-- WHAT THE TASK ASKS --
Copy out each line exactly; pictures stay out of the copy.

-- DATASET CONTENT --
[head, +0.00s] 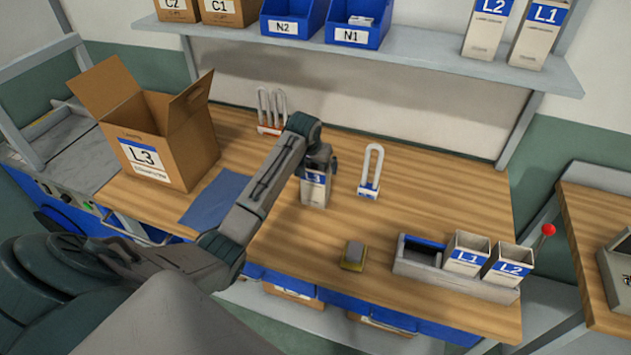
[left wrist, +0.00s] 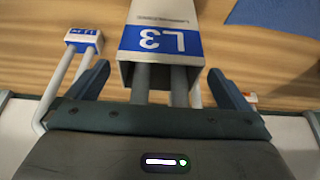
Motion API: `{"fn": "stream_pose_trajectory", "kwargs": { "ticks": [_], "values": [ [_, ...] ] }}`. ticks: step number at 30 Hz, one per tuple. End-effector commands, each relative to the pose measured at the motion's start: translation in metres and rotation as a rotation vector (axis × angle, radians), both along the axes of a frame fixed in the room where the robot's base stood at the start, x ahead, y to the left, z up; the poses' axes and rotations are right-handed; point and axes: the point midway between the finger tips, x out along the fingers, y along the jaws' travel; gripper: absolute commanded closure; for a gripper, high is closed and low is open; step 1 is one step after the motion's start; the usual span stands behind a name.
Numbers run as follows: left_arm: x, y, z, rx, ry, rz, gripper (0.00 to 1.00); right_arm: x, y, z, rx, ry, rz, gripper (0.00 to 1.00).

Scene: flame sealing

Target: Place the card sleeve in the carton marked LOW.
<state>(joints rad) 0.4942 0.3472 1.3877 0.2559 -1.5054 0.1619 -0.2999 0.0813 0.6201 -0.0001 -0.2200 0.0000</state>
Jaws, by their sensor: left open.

-- FULL SOLUTION --
[head, +0.00s] 
[left wrist, +0.00s] 
Motion API: `{"fn": "stream_pose_trajectory", "kwargs": { "ticks": [_], "values": [ [_, ...] ] }}`. ticks: step number at 30 Hz, one per tuple. End-effector commands, each relative to the pose measured at the motion's start: translation in metres and rotation as a rotation vector (axis × angle, radians), both along the axes of a frame fixed in the room where the robot's base stood at the start, x ahead, y to the left, z up; the poses' axes and rotations are right-handed; point and axes: the point midway between the finger tips, x out along the fingers, y along the jaws' travel; gripper: absolute commanded closure; for a gripper, high is closed and low is open; step 1 is one step after the motion's start; the usual span stands behind a name.
Numbers run as follows: left_arm: x, y, z, rx, ry, rz, gripper (0.00 to 1.00); right_arm: x, y, z, rx, ry, rz, gripper (0.00 to 1.00).

Scene: flame sealing

Target: Place the card sleeve in the carton marked LOW.
<state>(joints rad) 0.4942 0.3472 1.3877 0.2559 -1.5054 0.1619 -0.2999 0.0813 0.6201 -0.0001 -0.2200 0.0000</state>
Jaws, by their sensor: left open.

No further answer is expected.